Assalamu'alaykum Warrahmatullahi Wabarakaatuh

Selamat datang saudaraku, kami ucapkan dalam blog ini semoga dapat memberi manfaat kepada anda dengan keberadaan blog ini. terimakasih telah mengunjungi kami.

Wasslamu'alaykum Warrahmatullahi Wabarakaatuh

"Remember God in prosperity, and He will remember you in adversity (Ingatlah Allah dalam keadaan senang, niscaya Alah akan mengingatmu dalam keadaan susah." - Muhammad SAW.

Minggu, 15 Januari 2012

Kapan Ikan berhenti berenang? Kapan Kita berhenti Berjuang??


Kapan Ikan berhenti berenang? 
Kapan Kita berhenti Berjuang??



Waktu kecil dulu saya pernah memelihara ikan hias di aquarium.

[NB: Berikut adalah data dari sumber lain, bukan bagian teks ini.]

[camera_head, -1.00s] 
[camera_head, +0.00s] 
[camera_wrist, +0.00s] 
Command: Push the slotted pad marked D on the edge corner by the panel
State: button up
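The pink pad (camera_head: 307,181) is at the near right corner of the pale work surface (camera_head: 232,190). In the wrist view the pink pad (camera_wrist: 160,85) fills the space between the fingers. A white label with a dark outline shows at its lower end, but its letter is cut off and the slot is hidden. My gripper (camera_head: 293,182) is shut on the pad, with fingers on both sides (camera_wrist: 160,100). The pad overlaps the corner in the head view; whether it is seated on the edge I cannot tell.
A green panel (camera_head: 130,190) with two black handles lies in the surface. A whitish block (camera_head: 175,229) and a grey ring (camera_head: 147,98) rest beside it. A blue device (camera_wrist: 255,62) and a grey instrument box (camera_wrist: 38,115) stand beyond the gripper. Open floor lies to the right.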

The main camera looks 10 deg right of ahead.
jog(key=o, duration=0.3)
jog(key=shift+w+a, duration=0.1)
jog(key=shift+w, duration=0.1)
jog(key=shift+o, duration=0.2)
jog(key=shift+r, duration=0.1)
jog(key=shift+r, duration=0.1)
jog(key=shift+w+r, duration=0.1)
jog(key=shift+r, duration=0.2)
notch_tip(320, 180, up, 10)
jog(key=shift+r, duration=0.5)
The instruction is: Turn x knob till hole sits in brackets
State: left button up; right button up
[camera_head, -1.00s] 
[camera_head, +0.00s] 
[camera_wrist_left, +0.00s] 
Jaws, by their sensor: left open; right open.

Saat itu saya sangat senang sekali ketika ayah saya membelikan empat pasang ikan mas koki. Setelah itu timbul pertanyaan ketika saya tiap bangun pagi ikan sudah berenang, sepulang sekolah saya melihatnya berenang terus, dan malam saat saya mau berangkat tidur, ikan-ikan itu masih saja berenang. Timbullah pertanyaan dan saya ajukan kepada kakak saya, “kok ikan-ikannya capek sih, kapan dia berhenti berenang?”

Itulah masa kecil yang penuh pertanyaan, dan saya mempercayai apa yang pernah kakak saya katakan kalau gara-gara ikan hidup di air matanya jadi nggak bisa merem makanya dia berenang terus agar tidak pedih matanya. Meskipun terdengar ngawur jawaban itu, namun aku begitu mempercayainya. Dan saya percaya jika kelak aku mau berenang biar mataku nggak pedih aku harus terus berenang.

Sekarang, saya tahu memang hukum alam dan fitrah ikan yang memang tidak berhenti berenang untuk tetap bisa hidup. Bahkan saat ikan sakitpun ia akan tetap berenang untuk menjaga dirinya agar tetap sadar. Dan bagi ikan-ikan yang menyerah pada kematianlah yang akan berhenti untuk berenang.

Begitulah perjuangan itu. Takkan pernah ada hentinya untuk senantiasa produktif dalam dakwah. Takkan ada waktu luang untuk sekedar melamun atau berleha-leha dan berfikiran semuanya pasti akan baik-baik saja. Barangkali kita bisa beranggapan: “tunggulah dulu, Belanda masih jauh. Sempatlah kita minum secangkir kopi dahulu.”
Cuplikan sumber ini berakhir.